YOUR GOAL:
Start with the line that contains "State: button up" and end with the line that contains "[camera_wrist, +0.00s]"; retype those lines and the ones between them exactly, without any pictures.

** START **

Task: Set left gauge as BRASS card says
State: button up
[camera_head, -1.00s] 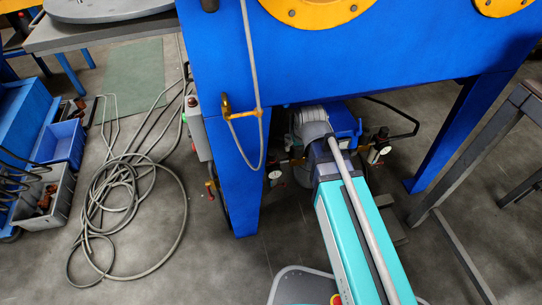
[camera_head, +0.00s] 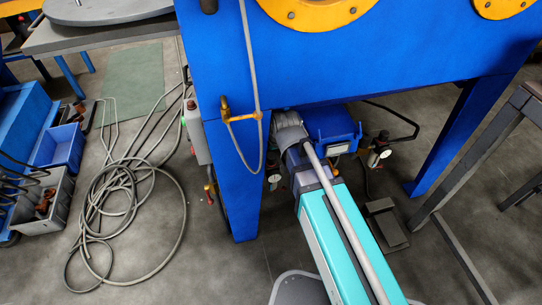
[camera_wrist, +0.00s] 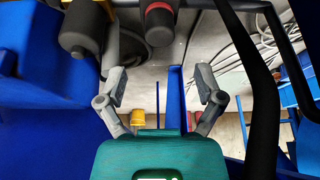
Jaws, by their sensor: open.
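My gripper (camera_wrist: 160,88) is open in the wrist view, its two grey fingers spread apart with nothing between them. A dark knob with a red band (camera_wrist: 160,22) hangs just beyond the fingers, near the top of that view. In the head view my arm reaches under the blue cabinet and hides the gripper. A small round gauge (camera_head: 274,181) shows left of my arm, partly hidden. Another gauge (camera_head: 374,158) stands to the right. Their needles are too small to read. No BRASS card can be read in these views.
The blue cabinet (camera_head: 330,75) overhangs my arm, with a leg (camera_head: 231,185) close on its left. A blue box (camera_head: 335,122) sits right beside my wrist. A dark cylinder (camera_wrist: 84,30) hangs near the left finger. A coiled hose (camera_head: 125,195) lies on the floor.

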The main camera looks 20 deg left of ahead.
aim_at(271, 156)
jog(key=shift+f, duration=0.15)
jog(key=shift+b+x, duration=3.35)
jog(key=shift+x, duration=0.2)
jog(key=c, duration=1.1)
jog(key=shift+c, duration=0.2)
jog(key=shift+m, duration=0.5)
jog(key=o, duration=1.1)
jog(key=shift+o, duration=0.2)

** END **

WORKED ANSWER:
State: button up
[camera_head, -1.00s] 
[camera_head, +0.00s] 
[camera_wrist, +0.00s] 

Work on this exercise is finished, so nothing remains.